Fare splendere nell’umano la vita divina come santità
“La vocazione è alla santità – ha detto Michelina Tenace, docente alla Pontificia Università Gregoriana -. La formazione non ha altro fondamento: fare splendere nell’umano la vita divina come santità, formazione allo stesso sentire di Cristo Gesù”.
Costruire la propria vita attorno a un centro vitale che è il mistero pasquale
Questa mattina Claudia Peña y Lillo, delle Figlie di San Paolo e docente presso l’università Diego Portales di Santiago, parlando della pedagogia della formazione ha detto che “è urgente una pedagogia formativa che consideri la formazione come un unico progetto che deve guidare la formazione iniziale e permanente, in cui nella prima formazione inizia a maturare la “docibilitas” per trovarci con un soggetto ‘disponibile’ a lasciarsi formare sempre, nella continuità di un processo di formazione iniziale e permanente”. È fondamentale – ha sottolineato – acquisire la capacità di costruire e ricostruire la propria vita attorno ad un ‘centro vitale’ che, per il credente, “è il mistero pasquale, la croce del Figlio che, elevato da terra, attrae tutti a sé”.
Fare esegesi della propria vita
Così sintetizza l’itinerario formativo padre Riccardo Volo, missionario clarettiano, docente presso la Pontificia Università Lateranense e l’Istituto di Teologia della Vita consacrata Claretianum in Roma. Leggere la vita in modo ‘sapienziale’, cercare di trarre profitto e insegnamento dalle esperienze del quotidiano per maturare come persone e figli di Dio. Imparare da Gesù-formatore, dalla sua pedagogia, dalla sua testimonianza: Gesù è modello di misericordia, si commuove davanti alle folle che non hanno cibo, si lascia interpellare dalle necessità dei poveri, li fa “uscire dalle loro sicurezze interne, dai loro pregiudizi, dalla loro ristrettezza di vedute, dalle loro intolleranze personali, culturali e religiose… Nel modello di formazione impostato da Gesù, i poveri, nel contesto delle loro situazioni umane e spirituali, sono ‘formatori’ dei discepoli”.

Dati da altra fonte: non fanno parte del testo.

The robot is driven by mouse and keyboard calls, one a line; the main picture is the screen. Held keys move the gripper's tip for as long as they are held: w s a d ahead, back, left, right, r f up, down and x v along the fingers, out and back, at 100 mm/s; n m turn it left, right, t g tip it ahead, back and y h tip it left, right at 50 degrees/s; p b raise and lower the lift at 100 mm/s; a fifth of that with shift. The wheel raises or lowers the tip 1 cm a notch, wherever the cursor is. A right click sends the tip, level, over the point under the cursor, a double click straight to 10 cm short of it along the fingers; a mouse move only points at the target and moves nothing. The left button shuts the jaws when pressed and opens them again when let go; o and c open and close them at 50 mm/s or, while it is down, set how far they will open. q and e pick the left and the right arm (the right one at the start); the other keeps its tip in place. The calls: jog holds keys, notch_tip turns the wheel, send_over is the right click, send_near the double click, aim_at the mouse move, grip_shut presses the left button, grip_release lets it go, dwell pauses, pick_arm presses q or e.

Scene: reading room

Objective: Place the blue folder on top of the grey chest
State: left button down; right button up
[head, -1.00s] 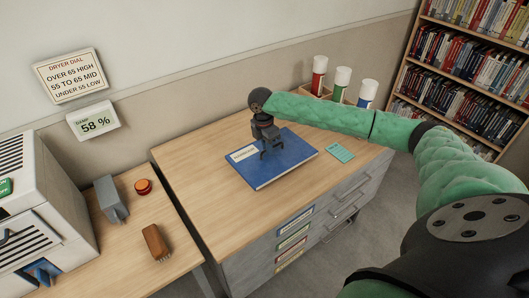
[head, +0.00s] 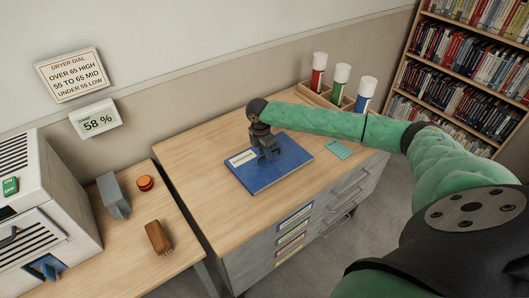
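The blue folder (head: 270,182) lies flat, with a pale label near its left end. It is over the pale wooden top of the grey chest (head: 240,268) and appears to rest on it. My right gripper (head: 268,155) points down at the middle of the folder, its fingertips at or very near the upper face. The fingers are small and dark, and whether they grip anything is unclear. My right arm reaches across from the right. My left gripper is outside the view.
A green card (head: 338,150) lies right of the folder. A rack (head: 347,101) with red, green and blue tubes stands behind. A bench (head: 186,262) at left holds a grey block (head: 113,196), a red-orange round item (head: 145,183), a brown brush (head: 157,238) and a white machine (head: 52,190). The chest top's left part is clear.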

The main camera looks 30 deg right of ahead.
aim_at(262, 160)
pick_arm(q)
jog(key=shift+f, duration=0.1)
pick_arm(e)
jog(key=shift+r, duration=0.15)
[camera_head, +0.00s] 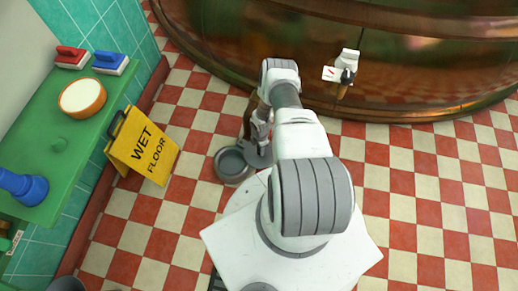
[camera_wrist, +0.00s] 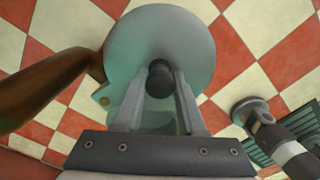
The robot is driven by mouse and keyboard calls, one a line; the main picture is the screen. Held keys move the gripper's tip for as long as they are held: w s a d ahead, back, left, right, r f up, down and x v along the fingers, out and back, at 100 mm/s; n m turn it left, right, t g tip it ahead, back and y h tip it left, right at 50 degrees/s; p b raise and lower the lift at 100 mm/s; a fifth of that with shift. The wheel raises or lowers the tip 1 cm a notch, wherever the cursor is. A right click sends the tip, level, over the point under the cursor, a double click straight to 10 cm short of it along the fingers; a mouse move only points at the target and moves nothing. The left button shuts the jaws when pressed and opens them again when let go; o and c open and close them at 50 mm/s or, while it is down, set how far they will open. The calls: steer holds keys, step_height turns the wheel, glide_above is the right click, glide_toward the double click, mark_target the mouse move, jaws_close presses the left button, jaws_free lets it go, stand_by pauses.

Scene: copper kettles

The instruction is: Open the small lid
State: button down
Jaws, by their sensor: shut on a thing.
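The small lid is a round grey-green disc (camera_wrist: 150,35) with a dark knob (camera_wrist: 159,82) in the wrist view. My gripper (camera_wrist: 160,92) is shut on the knob, one finger on each side. A pale, see-through-looking surface shows between my fingers below the knob. I cannot tell whether the lid is seated or lifted.
A brown copper pipe (camera_wrist: 45,90) runs close by the lid's left. A yellow wet-floor sign (camera_head: 144,150) stands left of my gripper. The large copper kettle (camera_head: 420,65) fills the back. A green shelf (camera_head: 75,135) holds brushes and a bowl. Checkered floor (camera_head: 420,200) is clear at right.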

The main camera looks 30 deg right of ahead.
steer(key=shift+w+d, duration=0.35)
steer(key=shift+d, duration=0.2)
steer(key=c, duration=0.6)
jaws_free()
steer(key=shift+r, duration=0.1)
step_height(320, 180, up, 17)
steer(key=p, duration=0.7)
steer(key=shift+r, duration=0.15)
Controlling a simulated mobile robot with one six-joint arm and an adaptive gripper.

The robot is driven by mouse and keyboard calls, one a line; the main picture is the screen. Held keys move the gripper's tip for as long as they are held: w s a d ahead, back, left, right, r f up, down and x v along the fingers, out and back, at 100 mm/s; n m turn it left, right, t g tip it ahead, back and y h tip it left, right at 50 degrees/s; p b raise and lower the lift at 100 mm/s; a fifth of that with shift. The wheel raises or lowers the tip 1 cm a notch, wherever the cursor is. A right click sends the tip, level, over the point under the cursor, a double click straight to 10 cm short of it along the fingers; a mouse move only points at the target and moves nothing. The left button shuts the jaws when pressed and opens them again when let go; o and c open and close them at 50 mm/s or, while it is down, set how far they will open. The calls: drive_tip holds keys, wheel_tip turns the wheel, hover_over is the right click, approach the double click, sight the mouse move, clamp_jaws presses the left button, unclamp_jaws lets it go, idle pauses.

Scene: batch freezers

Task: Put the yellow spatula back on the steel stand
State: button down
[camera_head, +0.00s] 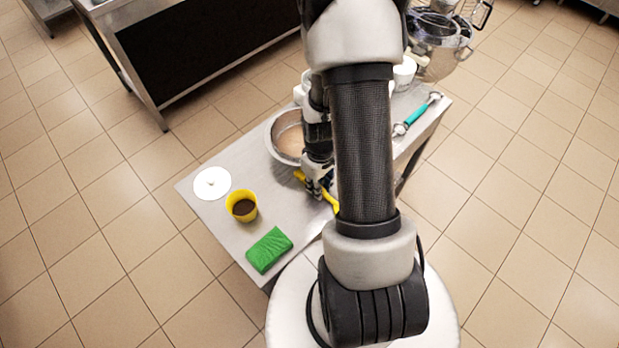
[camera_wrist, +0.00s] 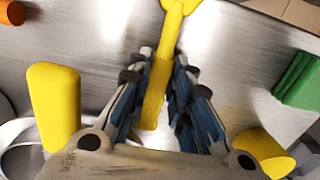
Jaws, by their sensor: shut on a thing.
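The yellow spatula (camera_head: 330,198) shows partly beside my gripper (camera_head: 318,188), over the near part of the steel stand (camera_head: 215,218), a steel-topped table. In the wrist view my gripper (camera_wrist: 158,105) is shut on the narrow part of the spatula (camera_wrist: 178,12), which runs up out of the picture between the fingers. The rest is hidden by my arm or cut off. Whether the spatula touches the steel top (camera_wrist: 110,35) I cannot tell. Another rounded yellow piece (camera_wrist: 55,105) stands left of the fingers; I cannot tell what it belongs to.
A steel bowl (camera_head: 274,134) stands behind my gripper. A yellow cup (camera_head: 241,196) with brown contents, a white disc (camera_head: 212,183) and a green block (camera_head: 269,249) lie to the left and front. A teal-handled tool (camera_head: 418,112) lies at the far right.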

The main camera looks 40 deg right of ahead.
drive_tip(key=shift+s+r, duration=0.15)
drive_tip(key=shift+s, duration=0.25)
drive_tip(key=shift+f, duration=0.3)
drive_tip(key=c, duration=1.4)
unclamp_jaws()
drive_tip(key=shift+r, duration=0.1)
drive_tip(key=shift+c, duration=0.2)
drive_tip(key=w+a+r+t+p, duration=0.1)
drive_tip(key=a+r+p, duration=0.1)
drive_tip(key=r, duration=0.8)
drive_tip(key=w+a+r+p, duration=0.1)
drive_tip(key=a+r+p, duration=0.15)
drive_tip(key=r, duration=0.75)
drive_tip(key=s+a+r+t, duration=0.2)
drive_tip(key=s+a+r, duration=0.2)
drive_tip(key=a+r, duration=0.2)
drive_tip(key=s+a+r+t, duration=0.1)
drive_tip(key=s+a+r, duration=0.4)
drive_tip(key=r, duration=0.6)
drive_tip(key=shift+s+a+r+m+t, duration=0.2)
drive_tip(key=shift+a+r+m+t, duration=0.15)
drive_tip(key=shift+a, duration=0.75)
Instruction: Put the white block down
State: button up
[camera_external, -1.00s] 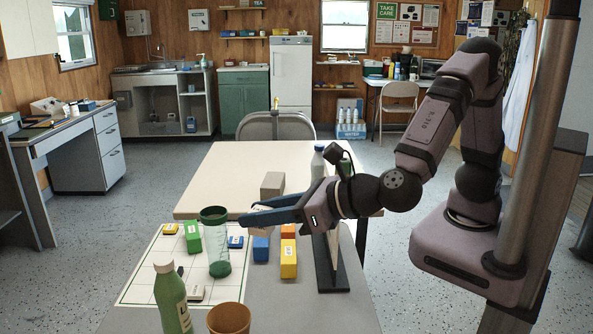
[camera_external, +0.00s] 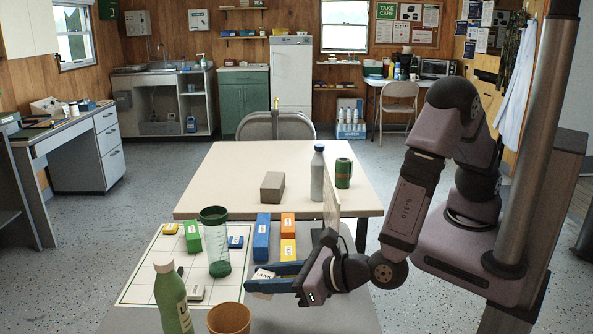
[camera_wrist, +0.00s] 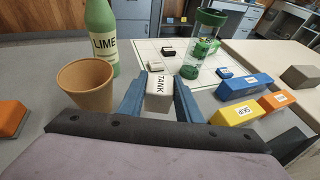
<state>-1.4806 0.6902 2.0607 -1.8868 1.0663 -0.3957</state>
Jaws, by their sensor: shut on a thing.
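The white block (camera_external: 264,274), labelled TANK, is between the blue fingers of my gripper (camera_external: 262,280). In the wrist view the white block (camera_wrist: 159,90) sits between both fingers (camera_wrist: 158,98), which are shut on it. The block is low over the grey table (camera_external: 232,292), to the right of the gridded white sheet (camera_external: 140,283). I cannot tell whether its underside touches the table.
A tan cup (camera_external: 229,318) and a green LIME bottle (camera_external: 172,298) stand close by. A clear green-rimmed tumbler (camera_external: 216,245) stands on the sheet. Blue (camera_external: 262,238), orange (camera_external: 288,226) and yellow (camera_external: 289,249) blocks stand behind my gripper. A thin upright panel (camera_external: 331,212) is behind my wrist.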

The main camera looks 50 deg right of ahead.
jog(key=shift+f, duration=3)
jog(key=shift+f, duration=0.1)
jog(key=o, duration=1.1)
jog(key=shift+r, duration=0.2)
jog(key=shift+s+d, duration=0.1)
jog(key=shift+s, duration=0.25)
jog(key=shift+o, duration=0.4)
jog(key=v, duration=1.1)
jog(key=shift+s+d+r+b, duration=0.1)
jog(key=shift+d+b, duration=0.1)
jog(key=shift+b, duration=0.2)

L’invito ai formatori a “ritornare in Galilea” per annunciare la Buona Notizia
Gesù ha un modo di formare diverso con ciascuno: segue il cammino di maturazione di Pietro, segnato da forti contrasti; fa una chiamata personale ai discepoli, li chiama a vivere con lui ed a partecipare alla sua missione. Quando il discepoli tornano, dialoga con loro, ascolta i dubbi, i malintesi, i timori e li aiuta a discernere la realtà, a comprenderla, a “contemplare la vita attraverso gli occhi della fede e della grazia”. L’esegesi biblica – conclude Volo – deve diventare esegesi vitale. L’invito che il Risorto fa di “ritornare in Galilea” per annunciare la Buona Notizia è rivolto ai discepoli e a tutti i formatori. «È un invito a “camminare” con altri … per riprendere il cammino, aiutando altri, consigliando, correggendo, esortando, insegnando… Ma soprattutto, istruendo con la testimonianza della loro vita. Rivelando la propria passione per colui che seguono, il Signore».